Some analysts and Flash advocates said the deal should help boost Adobe's chances of reaching its ambitious goal of getting Flash Lite installed on a billion mobile phones by 2010. That, in turn, could help Adobe sell more of its Flash development and media streaming tools.
Adobe claimed on Monday that it now is halfway to the 1 billion phone mark for Flash Lite.
But that technology isn't a big money-maker yet, said Hayden Porter, a Flash developer in Akron, Ohio, who is bullish about the Microsoft deal. "I'm not sure a lot of North American developers can make their living on Flash Lite today," Porter said. "This helps bring Flash Lite into the mainstream."
For Microsoft, tying up with Flash Lite may help it revitalize the long-lagging Windows Mobile platform with a killer app: online video. "Microsoft wants the phone salesman to be able to say, 'With this Windows Mobile phone, you can watch any YouTube video you want,'" Porter said.
YouTube LLC streams videos on the Web via Flash at a 320-by-240 resolution that fits the Quarter VGA (QVGA) size of most smart phone screens. But screen size is only one requirement; others include having enough memory and CPU horsepower, as well as the ability to decode Flash videos.
Last year, YouTube began re-encoding some of its videos into the H.264 codec so that Apple's iPhone can view them. And in January, it launched a beta version of its YouTube for Mobile service, which lets a variety of other smart phones view many, but not all, its videos.

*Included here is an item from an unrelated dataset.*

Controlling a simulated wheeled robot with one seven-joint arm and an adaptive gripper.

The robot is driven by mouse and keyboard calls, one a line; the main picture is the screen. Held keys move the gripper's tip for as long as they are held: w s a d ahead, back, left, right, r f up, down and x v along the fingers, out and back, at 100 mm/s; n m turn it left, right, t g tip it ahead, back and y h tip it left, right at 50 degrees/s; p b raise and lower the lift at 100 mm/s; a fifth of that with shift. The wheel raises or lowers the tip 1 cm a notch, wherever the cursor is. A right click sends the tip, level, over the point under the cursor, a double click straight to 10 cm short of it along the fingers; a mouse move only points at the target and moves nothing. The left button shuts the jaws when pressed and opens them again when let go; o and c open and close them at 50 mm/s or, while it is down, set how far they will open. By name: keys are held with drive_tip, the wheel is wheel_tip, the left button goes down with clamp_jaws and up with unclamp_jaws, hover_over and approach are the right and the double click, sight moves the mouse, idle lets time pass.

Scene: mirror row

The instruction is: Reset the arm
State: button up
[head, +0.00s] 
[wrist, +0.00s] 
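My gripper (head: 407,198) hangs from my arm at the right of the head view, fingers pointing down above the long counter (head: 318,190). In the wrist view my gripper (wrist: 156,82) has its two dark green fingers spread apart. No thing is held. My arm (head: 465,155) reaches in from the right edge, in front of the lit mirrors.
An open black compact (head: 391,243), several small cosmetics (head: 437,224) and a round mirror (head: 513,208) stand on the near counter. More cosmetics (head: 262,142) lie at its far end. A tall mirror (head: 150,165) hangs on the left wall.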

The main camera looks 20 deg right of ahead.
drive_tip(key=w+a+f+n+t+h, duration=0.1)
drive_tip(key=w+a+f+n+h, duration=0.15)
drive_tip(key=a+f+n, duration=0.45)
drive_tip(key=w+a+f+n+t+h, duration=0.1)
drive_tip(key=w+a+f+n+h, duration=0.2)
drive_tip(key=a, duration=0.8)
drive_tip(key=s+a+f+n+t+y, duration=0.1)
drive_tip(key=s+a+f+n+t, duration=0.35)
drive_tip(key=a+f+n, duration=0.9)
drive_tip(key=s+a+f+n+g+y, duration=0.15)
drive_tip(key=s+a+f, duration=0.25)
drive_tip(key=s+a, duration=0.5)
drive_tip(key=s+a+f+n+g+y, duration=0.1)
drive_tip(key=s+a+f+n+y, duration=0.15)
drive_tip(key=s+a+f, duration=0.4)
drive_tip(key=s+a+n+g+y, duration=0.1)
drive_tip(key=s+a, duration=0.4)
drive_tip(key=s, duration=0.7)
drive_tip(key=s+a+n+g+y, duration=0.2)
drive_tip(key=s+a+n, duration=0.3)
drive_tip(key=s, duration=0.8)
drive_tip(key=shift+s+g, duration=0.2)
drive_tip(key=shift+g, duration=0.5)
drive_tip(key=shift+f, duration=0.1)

Still, YouTube is far from making all its videos equally accessible to Flash-enabled phones and devices that don't support the Adobe software. Couple that with growing demand for video, and "in a year, any phone that doesn't have Flash Lite on it is going to be at a competitive disadvantage," said Jack Gold, an analyst at J. Gold Associates. For Microsoft, he added, "not to do this deal would have been foolish."